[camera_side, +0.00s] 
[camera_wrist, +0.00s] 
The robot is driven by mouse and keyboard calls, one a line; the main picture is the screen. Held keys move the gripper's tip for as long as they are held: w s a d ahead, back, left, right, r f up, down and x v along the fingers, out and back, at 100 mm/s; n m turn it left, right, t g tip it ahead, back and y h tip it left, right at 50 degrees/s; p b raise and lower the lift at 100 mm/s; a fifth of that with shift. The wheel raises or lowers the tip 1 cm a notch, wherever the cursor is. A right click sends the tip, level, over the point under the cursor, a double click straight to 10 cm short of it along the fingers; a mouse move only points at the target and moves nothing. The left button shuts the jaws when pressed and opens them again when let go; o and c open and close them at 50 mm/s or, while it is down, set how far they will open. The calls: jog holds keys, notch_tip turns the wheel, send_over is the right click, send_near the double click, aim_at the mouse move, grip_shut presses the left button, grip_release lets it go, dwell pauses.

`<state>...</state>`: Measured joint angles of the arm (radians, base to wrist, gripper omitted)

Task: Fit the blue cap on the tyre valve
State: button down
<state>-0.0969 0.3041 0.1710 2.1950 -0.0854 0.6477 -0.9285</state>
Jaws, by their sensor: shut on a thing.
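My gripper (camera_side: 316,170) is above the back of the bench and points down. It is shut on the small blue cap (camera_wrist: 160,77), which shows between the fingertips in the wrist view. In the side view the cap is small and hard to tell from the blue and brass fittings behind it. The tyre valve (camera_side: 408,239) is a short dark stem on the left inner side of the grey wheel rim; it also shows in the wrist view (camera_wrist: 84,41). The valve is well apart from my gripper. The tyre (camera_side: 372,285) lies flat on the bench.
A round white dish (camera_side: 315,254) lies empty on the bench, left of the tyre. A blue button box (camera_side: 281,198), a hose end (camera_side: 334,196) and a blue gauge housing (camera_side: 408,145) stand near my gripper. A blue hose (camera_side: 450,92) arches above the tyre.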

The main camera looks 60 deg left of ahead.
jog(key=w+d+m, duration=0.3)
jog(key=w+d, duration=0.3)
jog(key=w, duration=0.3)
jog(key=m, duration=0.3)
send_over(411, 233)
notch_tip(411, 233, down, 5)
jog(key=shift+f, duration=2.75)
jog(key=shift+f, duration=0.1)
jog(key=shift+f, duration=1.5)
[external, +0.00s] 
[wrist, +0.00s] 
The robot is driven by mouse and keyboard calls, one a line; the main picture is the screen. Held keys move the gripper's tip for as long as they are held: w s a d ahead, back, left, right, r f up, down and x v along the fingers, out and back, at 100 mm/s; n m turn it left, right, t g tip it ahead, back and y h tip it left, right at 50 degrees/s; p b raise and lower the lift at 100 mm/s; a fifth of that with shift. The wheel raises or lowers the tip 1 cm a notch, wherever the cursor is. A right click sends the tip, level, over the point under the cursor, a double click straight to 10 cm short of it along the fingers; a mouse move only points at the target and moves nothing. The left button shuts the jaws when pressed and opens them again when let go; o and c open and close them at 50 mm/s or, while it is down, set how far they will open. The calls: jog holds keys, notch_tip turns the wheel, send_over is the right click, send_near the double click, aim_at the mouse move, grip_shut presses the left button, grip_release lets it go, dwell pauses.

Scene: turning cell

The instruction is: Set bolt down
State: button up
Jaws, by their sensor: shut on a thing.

# # # # # # #

> **Task to carry out**
Write out the material from the first line to the last, exactly.

> **Task answer**
[camera_side, +0.00s] 
[camera_wrist, +0.00s] 
The robot is driven by mouse and keyboard calls, one a line; the main picture is the screen. Held keys move the gripper's tip for as long as they are held: w s a d ahead, back, left, right, r f up, down and x v along the fingers, out and back, at 100 mm/s; n m turn it left, right, t g tip it ahead, back and y h tip it left, right at 50 degrees/s; p b raise and lower the lift at 100 mm/s; a fifth of that with shift. The wheel raises or lowers the tip 1 cm a notch, wherever the cursor is. A right click sends the tip, level, over the point under the cursor, a double click straight to 10 cm short of it along the fingers; a mouse move only points at the target and moves nothing. The left button shuts the jaws when pressed and opens them again when let go; o and c open and close them at 50 mm/s or, while it is down, set how far they will open. The calls: jog holds keys, notch_tip turns the wheel, send_over is the right click, send_near the double click, aim_at the mouse move, grip_shut presses the left button, grip_release lets it go, dwell pauses.

`<state>...</state>`: Measured joint angles of the arm (radians, base to wrist, gripper omitted)

Task: Fit the blue cap on the tyre valve
State: button down
<state>-0.0969 0.3041 0.1710 2.1950 -0.0854 0.6477 -0.9285</state>
Jaws, by their sensor: shut on a thing.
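My gripper (camera_side: 316,170) is above the back of the bench and points down. It is shut on the small blue cap (camera_wrist: 160,77), which shows between the fingertips in the wrist view. In the side view the cap is small and hard to tell from the blue and brass fittings behind it. The tyre valve (camera_side: 408,239) is a short dark stem on the left inner side of the grey wheel rim; it also shows in the wrist view (camera_wrist: 84,41). The valve is well apart from my gripper. The tyre (camera_side: 372,285) lies flat on the bench.
A round white dish (camera_side: 315,254) lies empty on the bench, left of the tyre. A blue button box (camera_side: 281,198), a hose end (camera_side: 334,196) and a blue gauge housing (camera_side: 408,145) stand near my gripper. A blue hose (camera_side: 450,92) arches above the tyre.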

The main camera looks 60 deg left of ahead.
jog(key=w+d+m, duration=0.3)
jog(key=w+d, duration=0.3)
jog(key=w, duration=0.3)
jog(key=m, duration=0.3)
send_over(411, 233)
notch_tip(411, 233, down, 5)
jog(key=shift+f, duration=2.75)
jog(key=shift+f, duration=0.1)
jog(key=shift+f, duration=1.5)
[external, +0.00s] 
[wrist, +0.00s] 
The robot is driven by mouse and keyboard calls, one a line; the main picture is the screen. Held keys move the gripper's tip for as long as they are held: w s a d ahead, back, left, right, r f up, down and x v along the fingers, out and back, at 100 mm/s; n m turn it left, right, t g tip it ahead, back and y h tip it left, right at 50 degrees/s; p b raise and lower the lift at 100 mm/s; a fifth of that with shift. The wheel raises or lowers the tip 1 cm a notch, wherever the cursor is. A right click sends the tip, level, over the point under the cursor, a double click straight to 10 cm short of it along the fingers; a mouse move only points at the target and moves nothing. The left button shuts the jaws when pressed and opens them again when let go; o and c open and close them at 50 mm/s or, while it is down, set how far they will open. The calls: jog holds keys, notch_tip turns the wheel, send_over is the right click, send_near the double click, aim_at the mouse move, grip_shut presses the left button, grip_release lets it go, dwell pauses.

Scene: turning cell

The instruction is: Set bolt down
State: button up
Jaws, by their sensor: shut on a thing.

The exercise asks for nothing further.